Recorded data ->
+++
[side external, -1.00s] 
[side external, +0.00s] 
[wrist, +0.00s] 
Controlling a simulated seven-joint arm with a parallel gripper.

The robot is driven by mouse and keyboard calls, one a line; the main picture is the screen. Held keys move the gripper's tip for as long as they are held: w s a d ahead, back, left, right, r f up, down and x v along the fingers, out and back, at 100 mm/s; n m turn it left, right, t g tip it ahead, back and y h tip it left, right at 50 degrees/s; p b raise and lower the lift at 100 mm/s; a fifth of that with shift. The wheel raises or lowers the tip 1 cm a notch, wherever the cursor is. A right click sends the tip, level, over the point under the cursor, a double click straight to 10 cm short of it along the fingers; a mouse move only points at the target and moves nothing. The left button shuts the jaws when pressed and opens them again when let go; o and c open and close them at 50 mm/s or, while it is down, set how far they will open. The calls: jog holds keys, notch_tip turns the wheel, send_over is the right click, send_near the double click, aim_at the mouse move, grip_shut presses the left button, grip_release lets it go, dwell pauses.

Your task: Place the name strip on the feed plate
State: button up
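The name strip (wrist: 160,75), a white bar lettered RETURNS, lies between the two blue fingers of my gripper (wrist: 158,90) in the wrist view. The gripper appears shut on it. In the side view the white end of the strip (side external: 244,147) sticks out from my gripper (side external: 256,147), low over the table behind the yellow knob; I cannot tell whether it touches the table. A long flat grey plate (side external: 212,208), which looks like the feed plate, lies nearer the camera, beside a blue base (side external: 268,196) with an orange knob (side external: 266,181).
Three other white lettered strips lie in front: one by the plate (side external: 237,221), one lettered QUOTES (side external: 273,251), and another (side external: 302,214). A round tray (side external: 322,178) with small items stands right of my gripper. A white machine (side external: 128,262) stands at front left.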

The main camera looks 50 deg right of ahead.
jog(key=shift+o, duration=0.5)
+++
Work to do -> Reproduce the data, keeping every line exactly the same.

The response ->
[side external, -1.00s] 
[side external, +0.00s] 
[wrist, +0.00s] 
Controlling a simulated seven-joint arm with a parallel gripper.

The robot is driven by mouse and keyboard calls, one a line; the main picture is the screen. Held keys move the gripper's tip for as long as they are held: w s a d ahead, back, left, right, r f up, down and x v along the fingers, out and back, at 100 mm/s; n m turn it left, right, t g tip it ahead, back and y h tip it left, right at 50 degrees/s; p b raise and lower the lift at 100 mm/s; a fifth of that with shift. The wheel raises or lowers the tip 1 cm a notch, wherever the cursor is. A right click sends the tip, level, over the point under the cursor, a double click straight to 10 cm short of it along the fingers; a mouse move only points at the target and moves nothing. The left button shuts the jaws when pressed and opens them again when let go; o and c open and close them at 50 mm/s or, while it is down, set how far they will open. The calls: jog holds keys, notch_tip turns the wheel, send_over is the right click, send_near the double click, aim_at the mouse move, grip_shut presses the left button, grip_release lets it go, dwell pauses.

Your task: Place the name strip on the feed plate
State: button up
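The name strip (wrist: 160,75), a white bar lettered RETURNS, lies between the two blue fingers of my gripper (wrist: 158,90) in the wrist view. The gripper appears shut on it. In the side view the white end of the strip (side external: 244,147) sticks out from my gripper (side external: 256,147), low over the table behind the yellow knob; I cannot tell whether it touches the table. A long flat grey plate (side external: 212,208), which looks like the feed plate, lies nearer the camera, beside a blue base (side external: 268,196) with an orange knob (side external: 266,181).
Three other white lettered strips lie in front: one by the plate (side external: 237,221), one lettered QUOTES (side external: 273,251), and another (side external: 302,214). A round tray (side external: 322,178) with small items stands right of my gripper. A white machine (side external: 128,262) stands at front left.

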The main camera looks 50 deg right of ahead.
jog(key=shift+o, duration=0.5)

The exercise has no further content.